You Can’t Catch Speeders If You Don’t Have a Radar Gun

For a while, it seems, City Council Member Steve Levin was the only person in the 76th Precinct with a radar gun -- the local police didn't have one until last week. Photo: Elizabeth Graham/Brooklyn Paper

Here’s how unconcerned the New York Police Department is with deadly traffic violations: For at least a month, and possibly longer, reports DNAinfo, Brooklyn’s 76th Precinct went without a radar gun.

Perhaps due to said lack of a radar gun, the 76th Precinct issued almost no speeding tickets in 2012 until this month: all of five from January through April [PDF]. In that time, over 60 percent of all moving violations the precinct issued were for just two violations, cell phone and seat belt use.

After acquiring a new radar gun, the precinct issued eight speeding tickets on Hicks Street in a single day last week, according to DNAinfo, more than doubling their previous total.

By going without a radar gun, the 76th Precinct couldn’t perform the essential task of keeping its citizens safe. Speed kills. According to the Department of Transportation, a pedestrian struck by a car moving 40 miles per hour has a 70 percent chance of dying. A pedestrian struck by a car driving the city speed limit of 30 miles per hour has an 80 percent chance of survival.

Just one month ago, 5-year-old Timothy Keith was killed by a cab driver in the 76th Precinct, on Hicks Street. Keith, who is deaf, ran into the street. The driver said he couldn’t stop in time, and no charges were filed against him.

It’s a good thing that the public can use radar guns, even when the police don’t. In March, City Council Member Steve Levin clocked 88 percent of drivers on Atlantic Avenue exceeding the speed limit. The westernmost section of Atlantic, near the BQE, is in the 76th precinct.
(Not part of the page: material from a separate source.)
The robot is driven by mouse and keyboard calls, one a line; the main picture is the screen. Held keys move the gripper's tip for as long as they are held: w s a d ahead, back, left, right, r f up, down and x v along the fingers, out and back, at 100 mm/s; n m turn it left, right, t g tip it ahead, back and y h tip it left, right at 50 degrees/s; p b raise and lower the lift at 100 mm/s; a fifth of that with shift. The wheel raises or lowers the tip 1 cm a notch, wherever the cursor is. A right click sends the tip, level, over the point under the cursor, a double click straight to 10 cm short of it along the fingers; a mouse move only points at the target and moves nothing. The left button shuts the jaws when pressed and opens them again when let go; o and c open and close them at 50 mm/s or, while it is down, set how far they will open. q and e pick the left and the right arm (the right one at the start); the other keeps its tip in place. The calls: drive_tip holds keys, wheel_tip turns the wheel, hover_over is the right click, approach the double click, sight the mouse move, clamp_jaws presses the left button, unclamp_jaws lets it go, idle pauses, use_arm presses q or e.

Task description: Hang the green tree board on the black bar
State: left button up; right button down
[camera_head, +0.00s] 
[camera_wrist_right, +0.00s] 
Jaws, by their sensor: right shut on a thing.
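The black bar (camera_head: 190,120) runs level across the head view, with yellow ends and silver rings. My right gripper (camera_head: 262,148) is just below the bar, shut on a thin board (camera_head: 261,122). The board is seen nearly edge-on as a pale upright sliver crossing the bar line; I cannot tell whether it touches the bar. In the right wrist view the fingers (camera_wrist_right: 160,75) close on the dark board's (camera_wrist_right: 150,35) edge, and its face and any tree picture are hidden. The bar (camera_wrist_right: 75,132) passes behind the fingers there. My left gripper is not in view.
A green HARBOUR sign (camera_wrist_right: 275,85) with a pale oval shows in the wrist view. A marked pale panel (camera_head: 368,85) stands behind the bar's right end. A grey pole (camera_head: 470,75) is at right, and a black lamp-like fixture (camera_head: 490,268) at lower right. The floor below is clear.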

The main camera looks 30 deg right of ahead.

If it takes a tragedy and community pressure for precincts to even bother to buy a radar gun, much less to make speeding a priority, it speaks volumes to the NYPD’s prioritization of traffic safety. The unwillingness of the police to ticket speeding drivers is as strong an argument one can make for the necessity of using automated cameras – unavailable in NYC until Albany passes the enabling legislation – to catch dangerous speeders.